Sri Lanka not pressured into loan deal with China

Source:Global Times Published: 2018/8/30 21:03:41

Sri Lankan Ambassador to China Karunasena Kodituwakku Photo: Courtesy of the Sri Lankan Embassy in Beijing



 

Illustration: Luo Xuan/GT



Editor's Note:

With its strategically important geographic location, Sri Lanka has become a key point in the China-proposed Belt and Road (B&R) initiative. But after a port project developed by Chinese companies in Sri Lanka failed to achieve satisfactory performance and was acquired by Chinese firms, projects under the B&R initiative have become a target of rising global criticism. However, Sri Lankan Ambassador to China Karunasena Kodituwakku (Kodituwakku) painted a completely different picture of the situation in a recent interview with Global Times (GT) reporter Wang Cong.

GT: What is your response to recent criticism of the Hambantota port in Sri Lanka?

Kodituwakku: What I would like to highlight here is that Sri Lanka asked for this project loan on our own. We were not forced into it. Some people are trying to suggest that it's a new kind of colonialism. If China had forced us to take this loan and build this project or any other project, it would be fair enough for people to say that. But in the case of Hambantota, the Sri Lankan leadership at that time decided to get the loan from China.

It's very unfair to blame China or the Export-Import Bank of China or the firms that constructed the port. It was a decision taken by the government of Sri Lanka to apply for the concessional loan. It's not fair to pass that responsibility to anybody else.

GT: How has the Hambantota port been running so far?

Kodituwakku: As I mentioned, we have taken out a $1.4 billion loan. So we have to pay it back in order to maintain our good name. It seems we were not in a position to run the port viably and pay back loans with the revenue earned from the port. We decided to seek assistance from experienced shipping management firms. That's how China Merchants Group came into the picture. So we have formed a public-private partnership between the Sri Lanka Ports Authority and China Merchants Group.

Now they are running it on a 99-year lease basis. But of course, after 70 years, we will be in a position to buy back the shares owned by China Merchants Group. We have to evaluate the asset at that time and offer the appropriate value. They just started to run it a year ago but all indications and signs show that it is moving forward and we are very optimistic about the future.
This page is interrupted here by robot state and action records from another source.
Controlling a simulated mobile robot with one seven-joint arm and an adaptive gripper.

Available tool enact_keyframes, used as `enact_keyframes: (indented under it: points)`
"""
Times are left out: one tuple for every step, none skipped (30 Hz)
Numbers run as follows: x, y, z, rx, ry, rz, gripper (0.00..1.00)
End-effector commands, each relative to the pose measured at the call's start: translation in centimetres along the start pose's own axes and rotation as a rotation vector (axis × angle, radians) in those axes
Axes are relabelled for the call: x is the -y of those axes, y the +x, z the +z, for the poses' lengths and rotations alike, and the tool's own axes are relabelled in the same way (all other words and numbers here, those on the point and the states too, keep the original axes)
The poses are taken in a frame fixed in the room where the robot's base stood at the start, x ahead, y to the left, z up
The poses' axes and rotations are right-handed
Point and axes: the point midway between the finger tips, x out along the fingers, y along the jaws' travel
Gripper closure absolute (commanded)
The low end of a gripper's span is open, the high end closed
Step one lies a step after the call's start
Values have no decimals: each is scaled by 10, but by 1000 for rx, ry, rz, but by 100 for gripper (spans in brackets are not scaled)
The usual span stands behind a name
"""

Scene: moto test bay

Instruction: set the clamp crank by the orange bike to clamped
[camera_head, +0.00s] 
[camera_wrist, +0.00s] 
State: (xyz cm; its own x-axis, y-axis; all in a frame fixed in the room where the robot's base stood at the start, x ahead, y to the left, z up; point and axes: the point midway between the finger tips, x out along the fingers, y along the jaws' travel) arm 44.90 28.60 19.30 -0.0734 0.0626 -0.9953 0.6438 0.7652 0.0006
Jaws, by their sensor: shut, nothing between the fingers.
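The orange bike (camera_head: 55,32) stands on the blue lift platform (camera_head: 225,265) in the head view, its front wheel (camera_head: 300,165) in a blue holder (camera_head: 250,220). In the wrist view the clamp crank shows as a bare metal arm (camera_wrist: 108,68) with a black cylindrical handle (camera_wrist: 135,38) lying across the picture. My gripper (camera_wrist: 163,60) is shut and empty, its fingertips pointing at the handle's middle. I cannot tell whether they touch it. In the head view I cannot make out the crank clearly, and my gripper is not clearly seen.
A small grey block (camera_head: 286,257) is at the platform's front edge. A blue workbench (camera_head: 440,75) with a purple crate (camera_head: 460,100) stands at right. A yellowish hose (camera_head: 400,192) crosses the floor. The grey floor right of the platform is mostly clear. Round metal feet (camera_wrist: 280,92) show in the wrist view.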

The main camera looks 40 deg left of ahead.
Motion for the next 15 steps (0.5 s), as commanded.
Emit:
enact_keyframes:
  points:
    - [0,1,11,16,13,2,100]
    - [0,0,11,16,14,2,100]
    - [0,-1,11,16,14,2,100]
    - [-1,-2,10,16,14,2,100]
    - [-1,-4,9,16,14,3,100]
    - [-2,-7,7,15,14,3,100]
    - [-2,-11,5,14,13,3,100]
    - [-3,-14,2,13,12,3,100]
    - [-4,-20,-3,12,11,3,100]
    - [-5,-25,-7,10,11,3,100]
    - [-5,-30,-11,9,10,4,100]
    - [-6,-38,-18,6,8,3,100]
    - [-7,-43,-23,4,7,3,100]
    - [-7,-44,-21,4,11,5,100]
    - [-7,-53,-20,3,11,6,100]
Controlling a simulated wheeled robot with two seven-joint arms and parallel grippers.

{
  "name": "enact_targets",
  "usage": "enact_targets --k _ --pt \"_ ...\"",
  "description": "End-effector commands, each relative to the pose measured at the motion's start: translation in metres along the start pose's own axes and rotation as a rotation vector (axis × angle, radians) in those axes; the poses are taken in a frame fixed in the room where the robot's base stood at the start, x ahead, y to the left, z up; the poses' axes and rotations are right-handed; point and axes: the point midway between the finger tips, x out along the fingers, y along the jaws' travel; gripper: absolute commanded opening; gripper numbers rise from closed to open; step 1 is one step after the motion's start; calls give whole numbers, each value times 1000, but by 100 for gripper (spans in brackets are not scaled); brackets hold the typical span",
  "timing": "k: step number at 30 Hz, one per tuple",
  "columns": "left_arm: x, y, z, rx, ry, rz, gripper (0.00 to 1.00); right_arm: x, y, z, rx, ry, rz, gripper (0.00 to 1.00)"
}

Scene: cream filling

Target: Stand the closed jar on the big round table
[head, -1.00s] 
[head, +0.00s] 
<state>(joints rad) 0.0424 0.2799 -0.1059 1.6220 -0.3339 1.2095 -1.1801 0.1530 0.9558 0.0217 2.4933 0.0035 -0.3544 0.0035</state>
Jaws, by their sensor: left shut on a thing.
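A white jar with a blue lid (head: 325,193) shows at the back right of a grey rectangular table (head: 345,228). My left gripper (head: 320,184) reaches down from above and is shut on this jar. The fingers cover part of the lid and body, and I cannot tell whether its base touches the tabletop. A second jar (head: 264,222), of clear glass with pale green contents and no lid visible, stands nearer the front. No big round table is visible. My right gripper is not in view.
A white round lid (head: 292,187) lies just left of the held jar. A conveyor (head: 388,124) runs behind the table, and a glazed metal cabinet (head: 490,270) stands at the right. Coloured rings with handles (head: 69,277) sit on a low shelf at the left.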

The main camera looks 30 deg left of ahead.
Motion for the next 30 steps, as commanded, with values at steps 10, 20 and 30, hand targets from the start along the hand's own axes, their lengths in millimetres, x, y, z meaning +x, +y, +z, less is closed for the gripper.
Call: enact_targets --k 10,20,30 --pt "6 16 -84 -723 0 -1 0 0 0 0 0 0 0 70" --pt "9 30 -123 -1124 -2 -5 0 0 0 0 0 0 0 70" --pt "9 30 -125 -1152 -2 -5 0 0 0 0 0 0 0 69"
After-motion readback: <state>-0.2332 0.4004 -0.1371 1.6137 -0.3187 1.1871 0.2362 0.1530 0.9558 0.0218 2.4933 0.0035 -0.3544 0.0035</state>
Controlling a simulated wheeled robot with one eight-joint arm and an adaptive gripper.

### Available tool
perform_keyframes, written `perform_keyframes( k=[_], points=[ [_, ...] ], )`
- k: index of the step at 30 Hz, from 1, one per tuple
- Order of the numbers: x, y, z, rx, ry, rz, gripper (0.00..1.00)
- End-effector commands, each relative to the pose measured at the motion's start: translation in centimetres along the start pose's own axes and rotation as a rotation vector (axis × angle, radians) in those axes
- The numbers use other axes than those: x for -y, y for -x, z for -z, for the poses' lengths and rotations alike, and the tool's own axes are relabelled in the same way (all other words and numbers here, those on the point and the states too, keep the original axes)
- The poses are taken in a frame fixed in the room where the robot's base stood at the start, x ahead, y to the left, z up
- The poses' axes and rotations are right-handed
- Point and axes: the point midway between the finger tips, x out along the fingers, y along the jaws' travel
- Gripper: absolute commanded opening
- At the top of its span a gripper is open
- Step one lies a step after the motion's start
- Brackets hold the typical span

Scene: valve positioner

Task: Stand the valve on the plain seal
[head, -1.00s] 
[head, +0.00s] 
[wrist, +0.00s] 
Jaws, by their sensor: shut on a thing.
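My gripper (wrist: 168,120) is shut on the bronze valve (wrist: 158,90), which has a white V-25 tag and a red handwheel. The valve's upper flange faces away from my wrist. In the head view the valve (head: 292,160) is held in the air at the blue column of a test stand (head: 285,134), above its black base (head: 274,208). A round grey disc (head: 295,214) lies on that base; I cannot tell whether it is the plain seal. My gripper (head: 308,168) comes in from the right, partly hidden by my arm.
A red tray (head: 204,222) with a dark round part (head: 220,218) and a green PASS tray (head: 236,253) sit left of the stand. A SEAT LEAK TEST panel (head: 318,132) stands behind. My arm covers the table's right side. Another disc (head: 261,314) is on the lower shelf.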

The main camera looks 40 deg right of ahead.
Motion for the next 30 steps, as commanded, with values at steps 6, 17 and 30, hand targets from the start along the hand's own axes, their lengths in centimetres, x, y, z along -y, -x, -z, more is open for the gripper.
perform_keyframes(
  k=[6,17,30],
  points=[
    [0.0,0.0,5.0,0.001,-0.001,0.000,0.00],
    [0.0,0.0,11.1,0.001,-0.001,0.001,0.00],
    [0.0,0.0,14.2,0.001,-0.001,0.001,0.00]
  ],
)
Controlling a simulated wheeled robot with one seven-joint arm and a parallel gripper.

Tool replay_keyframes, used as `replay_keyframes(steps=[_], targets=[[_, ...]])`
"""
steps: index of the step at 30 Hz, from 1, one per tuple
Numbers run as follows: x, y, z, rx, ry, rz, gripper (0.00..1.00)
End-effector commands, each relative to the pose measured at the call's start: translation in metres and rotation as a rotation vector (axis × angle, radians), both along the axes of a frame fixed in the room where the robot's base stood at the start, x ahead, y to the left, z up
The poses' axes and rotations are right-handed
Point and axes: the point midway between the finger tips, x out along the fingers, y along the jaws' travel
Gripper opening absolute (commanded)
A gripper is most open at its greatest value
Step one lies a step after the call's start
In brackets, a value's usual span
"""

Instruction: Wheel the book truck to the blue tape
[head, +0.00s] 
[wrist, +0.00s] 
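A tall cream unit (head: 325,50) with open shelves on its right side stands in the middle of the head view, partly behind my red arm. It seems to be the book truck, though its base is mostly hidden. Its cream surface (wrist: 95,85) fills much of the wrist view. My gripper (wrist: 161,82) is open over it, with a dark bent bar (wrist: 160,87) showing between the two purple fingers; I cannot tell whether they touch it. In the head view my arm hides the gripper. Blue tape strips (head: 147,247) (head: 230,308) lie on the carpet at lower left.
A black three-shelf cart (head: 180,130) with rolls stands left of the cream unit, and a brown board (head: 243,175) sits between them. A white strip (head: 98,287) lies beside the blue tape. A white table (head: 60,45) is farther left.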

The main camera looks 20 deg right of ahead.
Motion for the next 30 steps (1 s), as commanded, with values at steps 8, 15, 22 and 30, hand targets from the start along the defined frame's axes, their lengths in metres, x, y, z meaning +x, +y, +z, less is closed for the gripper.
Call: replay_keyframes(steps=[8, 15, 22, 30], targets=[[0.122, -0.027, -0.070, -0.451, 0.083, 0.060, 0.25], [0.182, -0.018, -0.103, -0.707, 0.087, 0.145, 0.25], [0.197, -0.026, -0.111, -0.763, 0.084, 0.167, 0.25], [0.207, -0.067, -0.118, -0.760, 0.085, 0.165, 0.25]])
GT: What is your view of the China-Sri Lanka cooperation? What does Sri Lanka need from China?

Kodituwakku: The relationship between Sri Lanka and China is very cordial. In fact, when China organized the Belt and Road Forum for International Cooperation in 2017, Sri Lanka was invited as one of the main participants and Sri Lankan Prime Minister Ranil Wickremesinghe attended the event. So our commitment to the B&R initiative is continuing.

We need more trans-shipment business at Hambantota. At the same time, we would like to build a good industrial base in the surrounding areas. For the port to be more viable, we need a sufficient export base in the surrounding areas. Therefore, we would like to ask the Chinese business community to come to Sri Lanka and invest in building an industrial base around the port. The success of Hambantota will depend on the cooperation we receive from Chinese enterprises.

GT: How does the Sri Lankan government view the reported $39 million military assistance from the US?

Kodituwakku: I have seen the media reports about this. The US government has a new strategy for the Indo-Pacific region. So they would like to extend support not only to Sri Lanka but to many other countries in the region. Whenever we are offered assistance, we will consider these things very positively as long as the assistance does not affect us or our region negatively. In particular, we are keen to create a peaceful situation in the Indian Ocean. If any of the assistance could negatively affect that, we would not accept it.

But I would like to mention that when we had a very difficult time, when Sri Lanka was suffering from war and terrorism, none of those Western countries that are now coming to offer help were there.

China was one of the few countries that extended support to Sri Lanka at that time.